#### [What is required]
Extract only the first line of the listing and every line after it up to and including the one with "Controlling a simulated". Omit the pictures.

* * * *

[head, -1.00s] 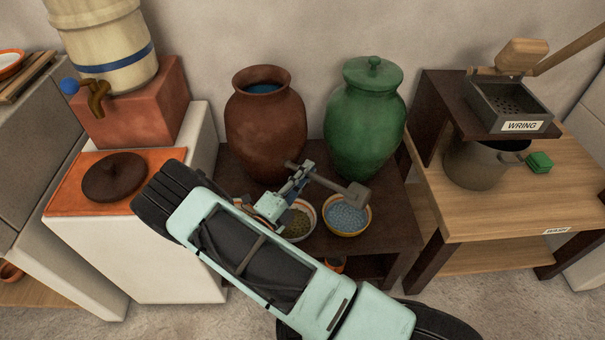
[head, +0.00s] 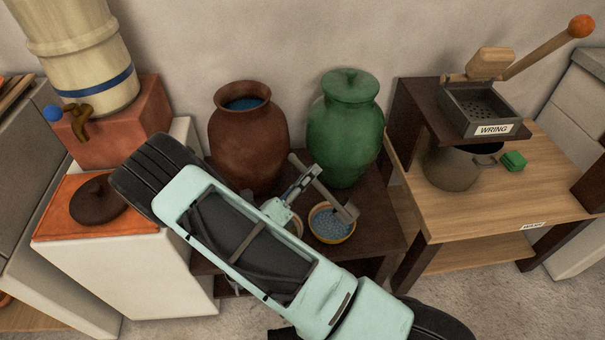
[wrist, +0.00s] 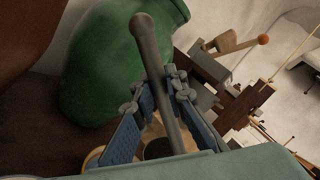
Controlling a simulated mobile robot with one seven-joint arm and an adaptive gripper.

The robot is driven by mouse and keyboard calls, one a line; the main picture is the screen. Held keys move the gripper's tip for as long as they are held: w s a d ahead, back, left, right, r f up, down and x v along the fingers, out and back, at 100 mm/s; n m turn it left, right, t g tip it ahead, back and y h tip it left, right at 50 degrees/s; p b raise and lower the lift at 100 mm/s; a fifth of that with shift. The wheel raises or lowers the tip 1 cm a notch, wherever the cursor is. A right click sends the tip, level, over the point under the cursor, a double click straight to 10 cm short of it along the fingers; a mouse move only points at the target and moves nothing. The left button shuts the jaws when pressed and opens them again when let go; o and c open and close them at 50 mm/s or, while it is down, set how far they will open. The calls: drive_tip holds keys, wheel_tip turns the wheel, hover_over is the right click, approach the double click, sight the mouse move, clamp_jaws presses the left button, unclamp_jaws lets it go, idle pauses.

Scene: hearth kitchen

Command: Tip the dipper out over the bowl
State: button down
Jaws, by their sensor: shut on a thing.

* * * *

#### [Task output]
[head, -1.00s] 
[head, +0.00s] 
[wrist, +0.00s] 
Controlling a simulated mobile robot with one seven-joint arm and an adaptive gripper.

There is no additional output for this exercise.